I also tore down the wall between fiction and specifics of my own experience, putting my own childhood dresser into my narrator's bedroom and my own opinion of FJ Cruisers into a character's brain. I've always tried to skirt doing this, because I don't want people making assumptions about what's in my head due to what's in my fiction, but it becomes an elaborate problem to be inspired by my own life but to try really hard to disguise it, more tiring than the main issue of writing the story. So I gave up on striking the right balance and just wrote what was there.
I wrote. And wrote. And wrote. I spent about seven hours on the story on Wednesday (after putting in a workday). And I knew there was a good 2,000 words of it that wouldn't stay, that even as I was writing I knew were the wrong words. Probably I'll have to do a lot more difficult work on it. But I think I've really got something here. It's the first time in yonks - if I'm honest, the first time I remember since 2003 - that I've written something setting forth a clear intellectual idea in which I believe. (As opposed to a story idea, that is.)
I fooled with it a bit on Thursday, cutting out a bunch and rewriting a bunch. Trying and failing to sit back in my chair and look at it objectively; hoping before I went to sleep at night that I hadn't been too much influenced by the Wallace stories I've been reading over the last two weeks. I'm going to give it at least a week, preferably two, before I look at it again.
Part of the reason this story feels so different (and it feels like a total sea change) from what I've been writing in the last two or ten years is that, thanks to the Wallace stories, I stopped thinking about standard technique. I watched a video of him reading from A Supposedly Fun Thing I'll Never Do Again and discovered that the "And but so"-and-similar tic that he uses at the beginning of many sentences sort of runs together into a mush of connective words when it comes out of his mouth. I'd read it as the same disguised formalism that earmarks most of his work, but having now heard it, I wonder if all along he's just imagined he's telling us these stories. As a bard in the king's court.
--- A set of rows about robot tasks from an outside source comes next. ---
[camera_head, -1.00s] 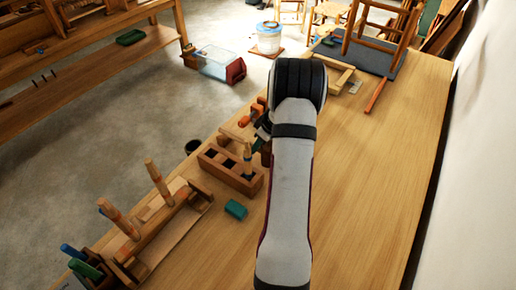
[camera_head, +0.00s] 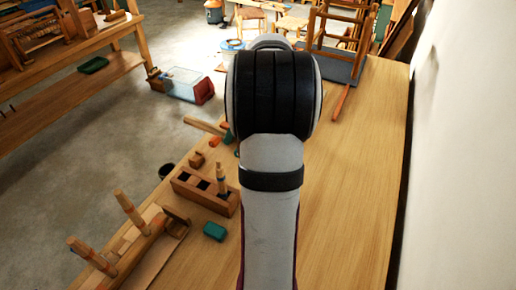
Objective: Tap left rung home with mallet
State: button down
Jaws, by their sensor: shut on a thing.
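Two light wooden rungs stand tilted in a wooden rail at the lower left, one farther back (camera_head: 130,211) and one nearer the left edge (camera_head: 90,256). The rail (camera_head: 140,247) lies along the table's left edge. I cannot tell which of the two is the left rung, or how deep each sits. My arm rises through the middle of the view, and its dark-banded joint hides my gripper and whatever it holds. I cannot make out the mallet. A pale wooden bar (camera_head: 203,126) sticks out left of the joint; I cannot tell what it belongs to.
A wooden block with compartments (camera_head: 188,194) holds an upright handle (camera_head: 221,179). A teal block (camera_head: 214,231) lies in front of it. A chair frame (camera_head: 335,35) stands at the back on a grey mat (camera_head: 340,68). The table's right side (camera_head: 350,190) is clear.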

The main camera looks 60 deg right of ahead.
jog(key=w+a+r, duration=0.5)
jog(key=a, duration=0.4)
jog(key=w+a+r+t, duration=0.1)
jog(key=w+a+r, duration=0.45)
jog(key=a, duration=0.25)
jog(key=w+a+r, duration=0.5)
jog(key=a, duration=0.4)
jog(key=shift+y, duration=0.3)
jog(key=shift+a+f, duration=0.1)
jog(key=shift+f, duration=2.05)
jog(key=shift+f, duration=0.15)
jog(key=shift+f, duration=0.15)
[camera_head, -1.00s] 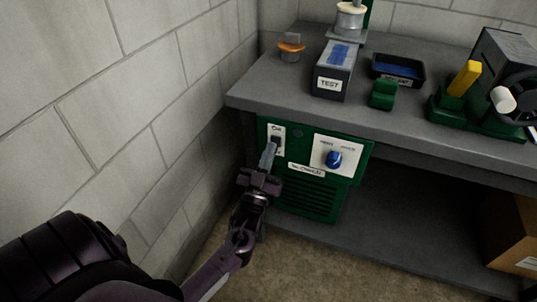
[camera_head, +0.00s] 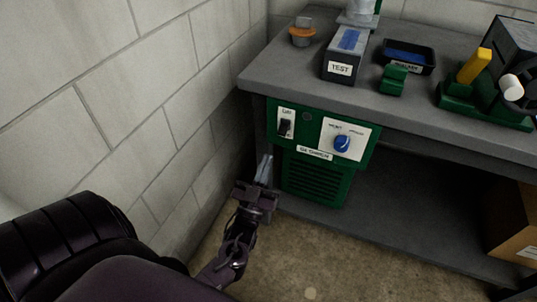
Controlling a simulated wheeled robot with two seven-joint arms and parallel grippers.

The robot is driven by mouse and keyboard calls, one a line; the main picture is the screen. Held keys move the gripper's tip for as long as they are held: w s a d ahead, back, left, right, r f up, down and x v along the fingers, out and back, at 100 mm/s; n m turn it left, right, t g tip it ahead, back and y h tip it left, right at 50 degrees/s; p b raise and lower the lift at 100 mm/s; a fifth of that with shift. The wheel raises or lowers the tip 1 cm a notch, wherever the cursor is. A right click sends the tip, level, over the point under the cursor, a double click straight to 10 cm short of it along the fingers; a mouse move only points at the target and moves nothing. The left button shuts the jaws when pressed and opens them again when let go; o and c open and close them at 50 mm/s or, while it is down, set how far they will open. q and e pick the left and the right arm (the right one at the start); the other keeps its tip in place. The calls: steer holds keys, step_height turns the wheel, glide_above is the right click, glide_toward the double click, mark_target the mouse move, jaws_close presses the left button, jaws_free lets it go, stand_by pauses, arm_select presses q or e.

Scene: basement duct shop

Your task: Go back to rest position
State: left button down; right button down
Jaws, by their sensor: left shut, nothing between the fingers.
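My left gripper (camera_head: 264,170) is shut and empty. It points up, in front of the lower left side of a green machine (camera_head: 316,178) mounted under the bench. It is below and left of the machine's black rocker switch (camera_head: 285,127) and appears clear of it. A blue knob (camera_head: 342,143) sits on a white plate to the right of the switch. My right gripper is not in view.
A grey bench (camera_head: 300,82) holds a box marked TEST (camera_head: 343,62), an orange-based item (camera_head: 302,36), a dark tray (camera_head: 408,56) and green fixtures. A block wall (camera_head: 150,80) stands close on the left. A cardboard box (camera_head: 515,225) lies at lower right.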

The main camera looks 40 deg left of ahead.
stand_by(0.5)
Hence I gave some thought to how I talk to people, and how I write on this blog, and I realized that I like to give illustrative examples before (and while) I explain how I feel or think about something. (I simultaneously realized that it's probably sort of a bore to talk to me.) This illuminates the manuscript for me - makes it easier to get my point across and adds verity to whatever point it may be. I wondered how this would translate in fiction writing, because I don't do it in fiction writing, and part of the answer is that it translates to a lot of what seems like digressions but are very much not, which for me make a piece of fiction richer (and I know for some people make it obnoxious to read). Another part of the answer is that it feels like exactly how I should have been writing short stories all along.
When I wrote this story, I tried to do two things. I wrote with the central intellectual idea firmly in mind with every single word, with the idea never once leaving my head for any single sentence. And I tried to write it the way I'd tell if it I was one of the characters. I.e. event X happened today, but event X only mattered to me and felt Y way to me because of event Z two weeks ago. And of course I made the effort to hide X and Y and Z in showing, not telling, and the showing came in the form of digressional examples. Which is why the story was almost 10,000 words in its first draft, because there are four stories leaved together and numerous digressions to show and show and show.
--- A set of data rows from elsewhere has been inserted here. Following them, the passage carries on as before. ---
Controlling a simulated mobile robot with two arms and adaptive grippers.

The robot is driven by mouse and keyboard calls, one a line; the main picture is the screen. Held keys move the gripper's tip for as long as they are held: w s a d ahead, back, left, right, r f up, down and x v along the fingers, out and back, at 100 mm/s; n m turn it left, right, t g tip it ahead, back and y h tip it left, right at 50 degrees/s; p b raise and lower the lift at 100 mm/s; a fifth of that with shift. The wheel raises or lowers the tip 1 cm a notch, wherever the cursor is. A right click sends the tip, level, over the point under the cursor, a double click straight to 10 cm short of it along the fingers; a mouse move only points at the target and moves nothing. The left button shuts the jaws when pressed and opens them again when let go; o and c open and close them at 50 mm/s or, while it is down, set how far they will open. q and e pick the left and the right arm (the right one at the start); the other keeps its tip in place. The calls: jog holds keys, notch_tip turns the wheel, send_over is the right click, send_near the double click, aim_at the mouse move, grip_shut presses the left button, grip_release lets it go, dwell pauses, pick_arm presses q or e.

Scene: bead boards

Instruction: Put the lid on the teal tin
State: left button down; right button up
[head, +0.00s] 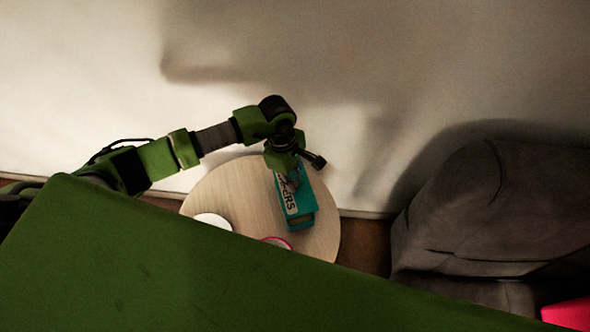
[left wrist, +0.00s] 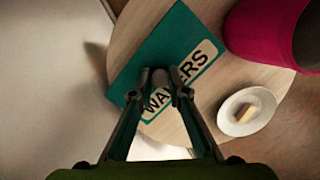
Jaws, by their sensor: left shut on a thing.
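A teal piece with a pale "WAFERS" label lies under my left gripper. I take it as the lid (head: 283,193); it also shows in the left wrist view (left wrist: 170,40). The teal tin (head: 302,223) shows at its near end, on the round wooden table. The wrist view shows no tin apart from the lid. My left gripper (head: 293,182) is shut on the lid, its fingertips close together over the label in the wrist view (left wrist: 161,78). I cannot tell whether the lid touches the tin or is just above it. My right gripper is not in view.
The round table (head: 230,190) also holds a white plate (head: 213,220) with a pale piece (left wrist: 247,110) on it, and a pink-rimmed vessel (head: 278,242). A green surface (head: 150,270) hides the table's near part. A grey padded seat (head: 490,210) stands at right.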

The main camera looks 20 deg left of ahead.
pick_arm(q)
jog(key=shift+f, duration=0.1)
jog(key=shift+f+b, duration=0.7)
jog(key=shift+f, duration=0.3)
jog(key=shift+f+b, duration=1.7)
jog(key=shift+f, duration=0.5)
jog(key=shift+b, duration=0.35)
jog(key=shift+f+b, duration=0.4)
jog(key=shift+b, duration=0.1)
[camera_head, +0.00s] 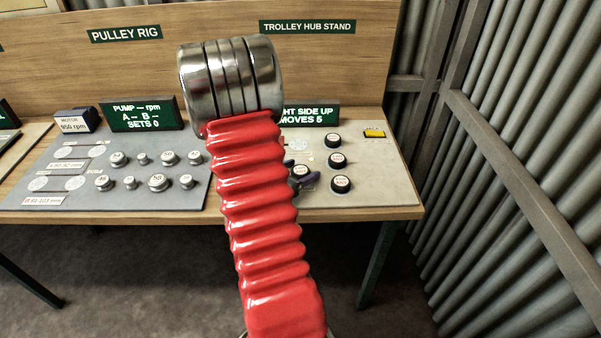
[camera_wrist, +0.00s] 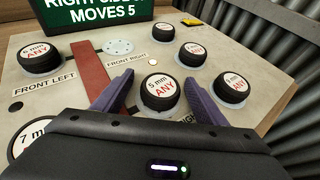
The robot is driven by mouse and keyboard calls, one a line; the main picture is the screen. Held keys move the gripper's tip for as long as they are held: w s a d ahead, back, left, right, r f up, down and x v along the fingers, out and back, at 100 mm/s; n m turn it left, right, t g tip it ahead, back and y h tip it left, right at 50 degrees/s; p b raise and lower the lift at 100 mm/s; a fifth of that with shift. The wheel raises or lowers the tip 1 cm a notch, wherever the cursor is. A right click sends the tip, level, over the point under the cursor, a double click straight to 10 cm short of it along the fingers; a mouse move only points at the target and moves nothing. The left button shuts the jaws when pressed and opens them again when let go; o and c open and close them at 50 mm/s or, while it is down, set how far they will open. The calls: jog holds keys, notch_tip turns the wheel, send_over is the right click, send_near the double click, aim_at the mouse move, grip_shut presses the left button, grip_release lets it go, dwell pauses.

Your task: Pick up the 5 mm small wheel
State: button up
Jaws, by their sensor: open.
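A small black wheel with a white top (camera_wrist: 160,88), whose label appears to read 5 mm ANY, stands on the grey board in the wrist view. My gripper (camera_wrist: 157,82) is open, with its purple fingers to the left and right of this wheel. I cannot tell whether either finger touches it. In the head view the same wheel (camera_head: 300,170) shows beside my red arm, with purple finger parts just in front of it. My arm hides the left part of that board.
Other labelled wheels stand close by: one to the right (camera_wrist: 235,87), one behind (camera_wrist: 194,54), one at far left (camera_wrist: 40,58) and one at lower left (camera_wrist: 22,137). A red strip (camera_wrist: 96,72) lies left. A green sign (camera_wrist: 95,14) stands behind.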

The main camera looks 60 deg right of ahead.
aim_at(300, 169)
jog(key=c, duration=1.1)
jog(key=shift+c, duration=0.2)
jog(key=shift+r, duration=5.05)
Instead of worrying about Omit Needless Words, I just wrote, in the voice I felt suited the character, in the style that felt like a loose pair of jeans, with a great deal of lovely crazy English. Instead of chewing my nails about not being good enough to forget the ever-clanking mechanics that turn today's wheezing literary market, I just wrote, thinking (when I thought about it) that eventually, maybe today or maybe five years from now or maybe twenty years from now, I'd write well enough to find an audience. Instead of nervously donning white gloves and treating this story as the next piece of copper I'd have to shine to perfection, I just wrote. And since I haven't reread this thing yet, I could be wrong, but I'm starting to wonder if (with at least a half-full toolbox, which I think I've got) this is how to do it.
Overintellectualizing is not new to me. And I've wondered kind of faintly whether it's what I've been doing since 2006 or so. But I got it in my head that writing was supposed to be meticulous and difficult and miserable if you were doing it right, and that doing it the way it felt right was going to lead to sloppiness and ignominy and cries from the audience that you didn't know what you were doing. I think it's somewhere in between: after you get the toolbox and get your head right, it's supposed to feel good.
Like sex, come to think of it. But I won't get into that today.